Tuesday, April 6, 2010
reading response five | digital fabrications: architectural and material techniques | jd pirtle
Again, artists, designers and architects incorporating digital techniques with no qualms about the efficacy of doing so. This text provided an interesting and cohesive insight into the advantages of parallel design processes (computer-aided design and fabrication). Projects such as Digital Weave, Mafoombey and (Ply)wood Delaminations show the potential for repetition and recursion combined with cheap and readily-available materials. This is not a new aesthetic, as is mentioned in the text and evident from the work of luminaries like Le Corbusier, but access to digital processes and computer-aided tools has created a fairly democratic (within the very developed world) playing field for artists and designers. This type of work is the very opposite of abstract art, it is concrete art. Particles are formed, repeated, translated and scaled to form clouds that reflect the individual parts, but are greater than their gross sum.

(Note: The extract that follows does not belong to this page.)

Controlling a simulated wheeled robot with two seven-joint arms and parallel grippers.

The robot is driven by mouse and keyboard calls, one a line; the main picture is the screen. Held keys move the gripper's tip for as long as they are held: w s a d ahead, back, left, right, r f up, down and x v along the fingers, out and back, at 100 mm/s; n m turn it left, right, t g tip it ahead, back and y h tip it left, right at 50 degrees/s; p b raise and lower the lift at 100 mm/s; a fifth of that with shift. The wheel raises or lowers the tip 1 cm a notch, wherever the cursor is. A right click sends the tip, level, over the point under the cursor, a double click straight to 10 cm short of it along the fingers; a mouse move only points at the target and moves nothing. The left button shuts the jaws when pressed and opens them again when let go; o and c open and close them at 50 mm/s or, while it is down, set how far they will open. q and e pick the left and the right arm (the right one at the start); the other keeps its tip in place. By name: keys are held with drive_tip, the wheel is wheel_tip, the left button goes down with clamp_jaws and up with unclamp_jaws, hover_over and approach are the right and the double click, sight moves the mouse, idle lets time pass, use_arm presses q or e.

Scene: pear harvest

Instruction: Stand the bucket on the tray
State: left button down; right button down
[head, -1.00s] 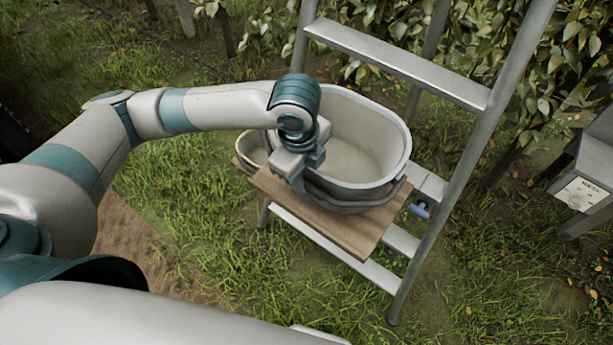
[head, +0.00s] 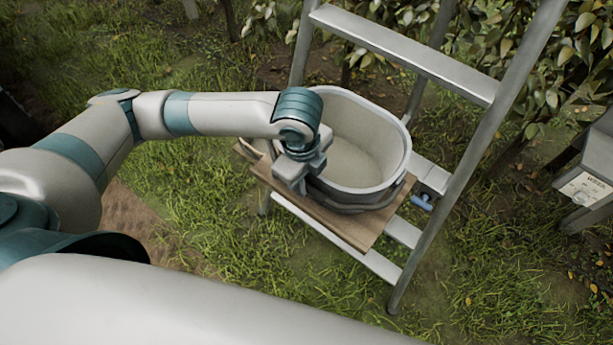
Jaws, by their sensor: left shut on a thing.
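The bucket (head: 365,150) is a grey oval tub with a pale inside. It is upright over the wooden tray (head: 345,228), which is fixed across the ladder. Its base is at the tray's surface; I cannot tell if it bears fully on it. My left gripper (head: 298,185) is shut on the near left side of the bucket; its fingertips are partly hidden by the wrist. The bucket hides most of the tray's back. My right gripper is out of view.
The metal ladder (head: 470,165) stands around the tray, with a rail close on the bucket's right. A blue fitting (head: 421,202) sits beside the tray. A grey box on a post (head: 588,180) is at the right. Leafy branches hang behind; grass lies below.

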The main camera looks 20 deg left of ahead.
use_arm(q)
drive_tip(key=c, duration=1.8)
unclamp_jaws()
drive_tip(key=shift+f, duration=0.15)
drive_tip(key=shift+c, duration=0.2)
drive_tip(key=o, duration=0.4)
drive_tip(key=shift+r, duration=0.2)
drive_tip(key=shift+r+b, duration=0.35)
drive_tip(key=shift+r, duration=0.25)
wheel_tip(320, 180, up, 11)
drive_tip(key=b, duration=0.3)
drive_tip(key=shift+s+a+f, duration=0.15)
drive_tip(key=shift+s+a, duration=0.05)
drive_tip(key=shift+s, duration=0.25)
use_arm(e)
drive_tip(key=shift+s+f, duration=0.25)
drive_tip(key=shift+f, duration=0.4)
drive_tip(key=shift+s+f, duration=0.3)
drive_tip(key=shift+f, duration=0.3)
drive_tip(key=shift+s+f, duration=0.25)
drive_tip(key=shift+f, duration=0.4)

Science already has a legacy of vocabulary to discuss these types of formations, but how can we grasp this aesthetic properly in the world of art? The forms are often beautiful in a way that successful figurative art has been for 1000 years—an accurate sculpture of a figure is pleasing to the eye and mind for its mimicry of shapes with which we are well accustomed (e.g. Michelangelo’s David). Similarly, the Programmed Wall, for example, reflects sinusoidal patterns found in nature, constructed with the same accuracy and consistency as natural formations, and therefore it is pleasing to the eye and mind. These forms and patterns are embedded in our development as a species—we have known them forever and have looked at them, either consciously or unconsciously as a species for all time.
What interests me most about this type of work is what is beautiful about these structures beyond the presence of accuracy and repetition—what is next for this type of work? Architects are naturally thinking of the aesthetic married to structural benefits, but what of artists? What do these forms reflect from the deeps of our minds? Why is geometric repetition in nature beautiful?